WORK TO COMPLETE:
Select each line where the word "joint" appears.

SUPPLIED MATERIAL:

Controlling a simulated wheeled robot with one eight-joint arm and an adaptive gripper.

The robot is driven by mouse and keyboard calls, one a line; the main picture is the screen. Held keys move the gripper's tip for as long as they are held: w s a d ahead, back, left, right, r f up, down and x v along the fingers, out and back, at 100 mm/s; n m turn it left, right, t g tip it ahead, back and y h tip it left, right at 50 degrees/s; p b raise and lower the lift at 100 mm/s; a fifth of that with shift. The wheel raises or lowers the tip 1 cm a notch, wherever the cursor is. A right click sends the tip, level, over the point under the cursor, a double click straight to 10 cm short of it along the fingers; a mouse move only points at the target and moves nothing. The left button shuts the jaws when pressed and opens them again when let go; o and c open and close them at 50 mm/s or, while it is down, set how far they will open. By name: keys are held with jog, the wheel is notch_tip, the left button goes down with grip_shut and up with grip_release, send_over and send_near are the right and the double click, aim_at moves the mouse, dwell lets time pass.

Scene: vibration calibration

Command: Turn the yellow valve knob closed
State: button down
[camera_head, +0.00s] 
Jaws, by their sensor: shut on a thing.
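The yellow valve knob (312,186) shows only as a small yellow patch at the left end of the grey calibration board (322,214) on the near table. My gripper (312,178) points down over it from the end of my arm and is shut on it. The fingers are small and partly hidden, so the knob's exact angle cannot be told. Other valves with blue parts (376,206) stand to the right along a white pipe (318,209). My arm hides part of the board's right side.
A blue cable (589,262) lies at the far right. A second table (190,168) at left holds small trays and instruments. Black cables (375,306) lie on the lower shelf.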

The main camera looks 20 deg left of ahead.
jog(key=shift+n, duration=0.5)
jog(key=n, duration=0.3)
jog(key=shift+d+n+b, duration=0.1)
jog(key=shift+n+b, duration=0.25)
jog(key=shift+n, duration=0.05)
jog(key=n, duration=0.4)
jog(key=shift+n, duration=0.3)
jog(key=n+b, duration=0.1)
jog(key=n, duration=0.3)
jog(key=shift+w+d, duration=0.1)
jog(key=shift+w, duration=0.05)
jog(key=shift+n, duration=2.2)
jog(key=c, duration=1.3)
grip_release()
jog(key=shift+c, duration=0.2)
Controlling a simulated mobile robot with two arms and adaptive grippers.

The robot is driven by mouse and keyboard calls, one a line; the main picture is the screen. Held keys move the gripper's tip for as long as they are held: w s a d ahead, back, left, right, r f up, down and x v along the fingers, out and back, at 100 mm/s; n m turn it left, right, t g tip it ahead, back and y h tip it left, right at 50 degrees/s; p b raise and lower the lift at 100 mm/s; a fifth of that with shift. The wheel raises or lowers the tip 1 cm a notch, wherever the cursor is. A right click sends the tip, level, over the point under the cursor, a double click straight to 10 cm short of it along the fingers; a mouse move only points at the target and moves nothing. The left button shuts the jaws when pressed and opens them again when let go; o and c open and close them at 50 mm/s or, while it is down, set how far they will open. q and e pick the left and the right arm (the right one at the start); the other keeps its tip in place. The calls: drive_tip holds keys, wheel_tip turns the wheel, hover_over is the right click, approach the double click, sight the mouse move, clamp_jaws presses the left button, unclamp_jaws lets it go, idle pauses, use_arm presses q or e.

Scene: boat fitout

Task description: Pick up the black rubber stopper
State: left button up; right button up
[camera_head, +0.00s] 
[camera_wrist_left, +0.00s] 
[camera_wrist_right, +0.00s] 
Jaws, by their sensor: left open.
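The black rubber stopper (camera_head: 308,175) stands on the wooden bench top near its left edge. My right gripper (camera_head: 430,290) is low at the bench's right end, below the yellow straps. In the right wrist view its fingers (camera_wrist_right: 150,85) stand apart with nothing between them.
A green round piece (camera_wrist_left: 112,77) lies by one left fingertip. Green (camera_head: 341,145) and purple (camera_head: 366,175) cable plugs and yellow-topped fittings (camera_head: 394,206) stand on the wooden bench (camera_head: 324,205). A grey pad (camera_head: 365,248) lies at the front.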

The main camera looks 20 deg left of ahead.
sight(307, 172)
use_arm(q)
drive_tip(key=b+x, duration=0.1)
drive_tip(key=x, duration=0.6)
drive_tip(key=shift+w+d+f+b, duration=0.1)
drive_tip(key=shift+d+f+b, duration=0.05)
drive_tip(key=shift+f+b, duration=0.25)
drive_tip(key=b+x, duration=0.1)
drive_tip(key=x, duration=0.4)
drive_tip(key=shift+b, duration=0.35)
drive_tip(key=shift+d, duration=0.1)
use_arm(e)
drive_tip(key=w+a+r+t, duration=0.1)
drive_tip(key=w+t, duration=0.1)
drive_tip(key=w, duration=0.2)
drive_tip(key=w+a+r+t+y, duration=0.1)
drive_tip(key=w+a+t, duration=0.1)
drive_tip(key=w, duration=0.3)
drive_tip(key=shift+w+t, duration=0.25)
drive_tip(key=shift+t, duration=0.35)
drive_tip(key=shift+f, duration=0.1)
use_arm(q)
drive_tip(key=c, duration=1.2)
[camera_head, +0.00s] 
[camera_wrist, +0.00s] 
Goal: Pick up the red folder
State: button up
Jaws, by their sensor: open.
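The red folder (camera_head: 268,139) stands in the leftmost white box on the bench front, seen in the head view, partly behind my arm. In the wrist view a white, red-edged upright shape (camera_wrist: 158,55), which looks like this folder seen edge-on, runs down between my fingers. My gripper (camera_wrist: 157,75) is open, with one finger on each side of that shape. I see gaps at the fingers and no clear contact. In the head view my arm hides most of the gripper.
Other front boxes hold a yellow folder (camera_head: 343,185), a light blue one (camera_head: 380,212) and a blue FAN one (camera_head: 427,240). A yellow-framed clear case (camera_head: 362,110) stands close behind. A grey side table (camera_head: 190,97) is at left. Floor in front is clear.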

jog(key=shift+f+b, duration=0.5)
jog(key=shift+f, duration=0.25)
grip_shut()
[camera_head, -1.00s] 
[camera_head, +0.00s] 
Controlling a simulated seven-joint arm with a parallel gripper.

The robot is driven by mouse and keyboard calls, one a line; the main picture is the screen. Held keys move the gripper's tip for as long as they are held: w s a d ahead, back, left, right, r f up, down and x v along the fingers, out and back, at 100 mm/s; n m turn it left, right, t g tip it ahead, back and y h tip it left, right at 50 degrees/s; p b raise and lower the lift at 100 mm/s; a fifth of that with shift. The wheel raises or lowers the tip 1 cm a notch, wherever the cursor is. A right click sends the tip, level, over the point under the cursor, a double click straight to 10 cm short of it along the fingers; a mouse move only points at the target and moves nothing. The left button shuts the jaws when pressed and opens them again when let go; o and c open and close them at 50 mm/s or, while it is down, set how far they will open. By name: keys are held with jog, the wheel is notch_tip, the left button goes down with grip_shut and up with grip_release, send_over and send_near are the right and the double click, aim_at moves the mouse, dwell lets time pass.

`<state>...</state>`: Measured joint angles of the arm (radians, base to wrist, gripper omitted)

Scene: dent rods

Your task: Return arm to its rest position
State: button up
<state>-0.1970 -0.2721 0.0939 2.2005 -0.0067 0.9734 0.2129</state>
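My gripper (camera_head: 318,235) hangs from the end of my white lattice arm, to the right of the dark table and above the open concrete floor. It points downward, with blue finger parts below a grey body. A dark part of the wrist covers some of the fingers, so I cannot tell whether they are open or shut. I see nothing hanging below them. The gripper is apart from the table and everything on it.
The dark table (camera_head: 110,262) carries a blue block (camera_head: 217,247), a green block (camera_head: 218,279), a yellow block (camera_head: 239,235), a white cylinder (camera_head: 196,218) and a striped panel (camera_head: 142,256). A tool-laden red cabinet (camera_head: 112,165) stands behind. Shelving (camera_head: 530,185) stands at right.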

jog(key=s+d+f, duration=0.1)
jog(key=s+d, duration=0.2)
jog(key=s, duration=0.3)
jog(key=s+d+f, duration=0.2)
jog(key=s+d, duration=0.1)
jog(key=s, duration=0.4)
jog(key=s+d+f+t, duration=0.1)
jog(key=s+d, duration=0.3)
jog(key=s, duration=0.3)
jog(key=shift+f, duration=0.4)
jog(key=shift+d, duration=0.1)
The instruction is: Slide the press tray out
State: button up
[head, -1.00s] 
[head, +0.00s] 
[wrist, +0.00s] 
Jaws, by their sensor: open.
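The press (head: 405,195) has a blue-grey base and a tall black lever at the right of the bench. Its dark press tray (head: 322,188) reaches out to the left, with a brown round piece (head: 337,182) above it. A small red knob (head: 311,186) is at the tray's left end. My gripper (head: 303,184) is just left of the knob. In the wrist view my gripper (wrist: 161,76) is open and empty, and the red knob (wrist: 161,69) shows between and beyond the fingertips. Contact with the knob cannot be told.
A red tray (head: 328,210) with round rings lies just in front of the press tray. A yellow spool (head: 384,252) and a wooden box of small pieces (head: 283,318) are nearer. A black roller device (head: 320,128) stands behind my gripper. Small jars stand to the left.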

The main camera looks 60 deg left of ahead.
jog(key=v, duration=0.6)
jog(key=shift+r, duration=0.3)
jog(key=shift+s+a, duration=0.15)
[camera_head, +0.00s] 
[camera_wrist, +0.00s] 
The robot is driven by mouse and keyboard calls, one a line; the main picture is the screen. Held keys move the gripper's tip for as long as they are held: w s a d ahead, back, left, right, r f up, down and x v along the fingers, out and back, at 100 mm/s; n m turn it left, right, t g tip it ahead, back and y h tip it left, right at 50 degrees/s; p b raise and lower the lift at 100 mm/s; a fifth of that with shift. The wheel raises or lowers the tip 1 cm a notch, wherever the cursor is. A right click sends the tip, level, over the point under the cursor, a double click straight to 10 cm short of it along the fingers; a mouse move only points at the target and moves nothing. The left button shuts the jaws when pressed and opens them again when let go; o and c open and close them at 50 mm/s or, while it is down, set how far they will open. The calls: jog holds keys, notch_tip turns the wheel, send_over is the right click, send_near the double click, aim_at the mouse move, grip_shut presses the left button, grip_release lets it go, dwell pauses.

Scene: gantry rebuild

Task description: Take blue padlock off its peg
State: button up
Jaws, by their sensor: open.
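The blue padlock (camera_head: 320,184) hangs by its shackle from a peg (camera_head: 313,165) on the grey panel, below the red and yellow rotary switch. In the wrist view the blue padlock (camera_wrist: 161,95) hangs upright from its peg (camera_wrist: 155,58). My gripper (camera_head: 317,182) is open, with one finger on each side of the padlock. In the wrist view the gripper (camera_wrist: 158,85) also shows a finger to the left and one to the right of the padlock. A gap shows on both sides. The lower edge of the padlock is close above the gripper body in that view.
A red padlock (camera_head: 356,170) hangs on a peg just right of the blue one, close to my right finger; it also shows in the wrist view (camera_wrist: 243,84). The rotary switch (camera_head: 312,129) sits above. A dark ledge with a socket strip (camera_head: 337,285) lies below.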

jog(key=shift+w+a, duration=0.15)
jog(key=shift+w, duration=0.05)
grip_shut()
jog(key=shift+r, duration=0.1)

FULL OUTPUT:
Controlling a simulated wheeled robot with one eight-joint arm and an adaptive gripper.
Controlling a simulated seven-joint arm with a parallel gripper.
`<state>...</state>`: Measured joint angles of the arm (radians, base to wrist, gripper omitted)

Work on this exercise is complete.